The value of the information generated by a decision tool depends, of course, on the quality of input data used to drive the tool. Usually, the outputs from a decision tool are less valuable when there is poor-quality information about the inputs than when there is good information.
But what should we conclude from that? Does it mean, for example, that if you have poor quality input information you may just as well make decisions in a very simple ad hoc way and not worry about weighing up the decision options in a systematic way? (In other words, is it not worth using a decision tool?) And does it mean that it is more important to put effort into collecting better input data rather than improving the decision process?
No, these things do not follow from having poor input data. Here’s why.
Imagine a manager looking at 100 projects and trying to choose which 10 projects to give money to. Let’s compare a situation where input data quality is excellent with one where it is poor.

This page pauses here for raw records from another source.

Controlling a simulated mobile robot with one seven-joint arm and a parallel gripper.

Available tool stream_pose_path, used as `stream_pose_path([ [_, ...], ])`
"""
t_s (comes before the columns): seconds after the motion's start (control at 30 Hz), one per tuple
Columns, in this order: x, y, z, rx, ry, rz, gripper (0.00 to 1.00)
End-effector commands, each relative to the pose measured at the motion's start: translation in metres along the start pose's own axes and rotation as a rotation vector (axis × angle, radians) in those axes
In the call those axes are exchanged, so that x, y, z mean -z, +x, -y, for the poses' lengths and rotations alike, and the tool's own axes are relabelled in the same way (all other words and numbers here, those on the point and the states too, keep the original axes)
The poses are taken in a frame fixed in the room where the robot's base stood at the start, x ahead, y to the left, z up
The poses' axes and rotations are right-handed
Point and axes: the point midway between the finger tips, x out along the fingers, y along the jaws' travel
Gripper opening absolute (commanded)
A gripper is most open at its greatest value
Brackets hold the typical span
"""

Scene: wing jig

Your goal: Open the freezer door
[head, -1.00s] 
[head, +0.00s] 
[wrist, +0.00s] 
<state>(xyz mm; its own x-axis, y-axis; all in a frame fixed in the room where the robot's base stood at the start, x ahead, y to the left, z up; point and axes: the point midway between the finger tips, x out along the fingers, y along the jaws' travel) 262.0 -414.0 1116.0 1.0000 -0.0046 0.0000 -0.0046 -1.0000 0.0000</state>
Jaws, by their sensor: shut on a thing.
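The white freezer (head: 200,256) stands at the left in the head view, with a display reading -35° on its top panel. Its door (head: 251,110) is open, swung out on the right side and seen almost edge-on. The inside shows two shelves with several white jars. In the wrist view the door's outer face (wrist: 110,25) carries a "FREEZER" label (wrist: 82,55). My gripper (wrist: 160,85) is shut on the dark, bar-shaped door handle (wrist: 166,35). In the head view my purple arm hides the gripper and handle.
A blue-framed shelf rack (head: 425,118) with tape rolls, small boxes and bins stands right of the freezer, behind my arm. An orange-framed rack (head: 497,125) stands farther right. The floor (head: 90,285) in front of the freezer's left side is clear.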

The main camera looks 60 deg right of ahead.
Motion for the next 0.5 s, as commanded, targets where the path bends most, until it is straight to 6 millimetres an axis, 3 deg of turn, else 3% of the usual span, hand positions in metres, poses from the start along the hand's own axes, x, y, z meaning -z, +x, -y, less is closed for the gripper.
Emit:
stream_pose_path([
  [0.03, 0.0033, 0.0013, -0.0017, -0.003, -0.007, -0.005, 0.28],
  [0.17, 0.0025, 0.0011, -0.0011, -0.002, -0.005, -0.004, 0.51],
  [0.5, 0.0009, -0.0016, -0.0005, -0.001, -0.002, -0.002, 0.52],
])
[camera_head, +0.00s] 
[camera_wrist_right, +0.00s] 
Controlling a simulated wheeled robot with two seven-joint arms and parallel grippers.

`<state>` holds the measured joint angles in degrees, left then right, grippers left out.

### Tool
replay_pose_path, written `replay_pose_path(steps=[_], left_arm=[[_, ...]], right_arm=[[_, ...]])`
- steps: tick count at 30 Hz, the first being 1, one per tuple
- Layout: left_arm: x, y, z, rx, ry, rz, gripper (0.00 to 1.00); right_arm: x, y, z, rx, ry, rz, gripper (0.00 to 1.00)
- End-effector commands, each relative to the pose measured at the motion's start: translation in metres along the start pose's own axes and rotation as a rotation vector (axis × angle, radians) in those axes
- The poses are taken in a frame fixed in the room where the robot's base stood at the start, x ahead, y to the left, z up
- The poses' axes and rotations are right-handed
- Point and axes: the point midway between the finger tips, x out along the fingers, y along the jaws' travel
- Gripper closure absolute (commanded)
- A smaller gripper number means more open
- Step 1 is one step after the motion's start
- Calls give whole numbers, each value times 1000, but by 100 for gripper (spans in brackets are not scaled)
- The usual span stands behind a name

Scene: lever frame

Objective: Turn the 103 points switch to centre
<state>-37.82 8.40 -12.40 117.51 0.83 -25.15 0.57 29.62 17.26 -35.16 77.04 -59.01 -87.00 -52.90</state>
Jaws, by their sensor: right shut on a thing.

From simulating hundreds of thousands of decisions like this, I’ve found that systematic decision processes that are consistent with best-practice principles for decision making (see Pannell 2013) do a reasonable job of selecting the best projects even when there are random errors introduced to the input data. On the other hand, simple ad hoc decision processes that ignore the principles often result in very poor decisions, whether the input data is good, bad or indifferent.
Not every decision made using a sound decision process is correct, but overall, on average, they are markedly better than quick-and-dirty decisions. So “garbage in, garbage out” is misleading. If you look across a large number of decisions (which is what you should do), then a better description for a good decision tool could be “garbage in, not-too-bad out”. On the other hand, the most apt description for a poor decision process could be “treasure or garbage in, garbage out”.
An interesting question is, if you are using a good process, why don’t random errors in the input data make a bigger difference to the outcomes of the decisions? Here are some reasons.
Firstly, poorer quality input data only matters if it results in different decisions being made, such as a different set of 10 projects being selected. In practice, over a large number of decisions, the differences caused by input data uncertainty are not as large as you might expect. For example, in the project-selection problem, there are several reasons why data uncertainty may have only a modest impact on which projects are selected:
- Uncertainty doesn’t mean that the input data for all projects is wildly inaccurate. Some are wildly inaccurate, but some, by chance, are only slightly inaccurate, and some are in between. The good projects with slightly inaccurate data still get selected.
- Even if the data is moderately or highly inaccurate, it doesn’t necessarily mean that a good project will miss out on funding. Some good projects look worse than they should do as a result of the poor input data, but others are actually favoured by the data inaccuracies, so of course they still get selected. These data errors that reinforce the right decisions are not a problem.
- Some projects are so outstanding that they still seem worth investing in even when the data used to analyse them is somewhat inaccurate.
- When ranking projects, there are a number of different variables to consider (e.g. values, behaviour change, risks, etc.). There is likely to be uncertainty about all of these to some extent, but the errors won’t necessarily reinforce each other. In some cases, the estimate of one variable will be too high, while the estimate of another variable will be too low, such that the errors cancel out and the overall assessment of the project is about right.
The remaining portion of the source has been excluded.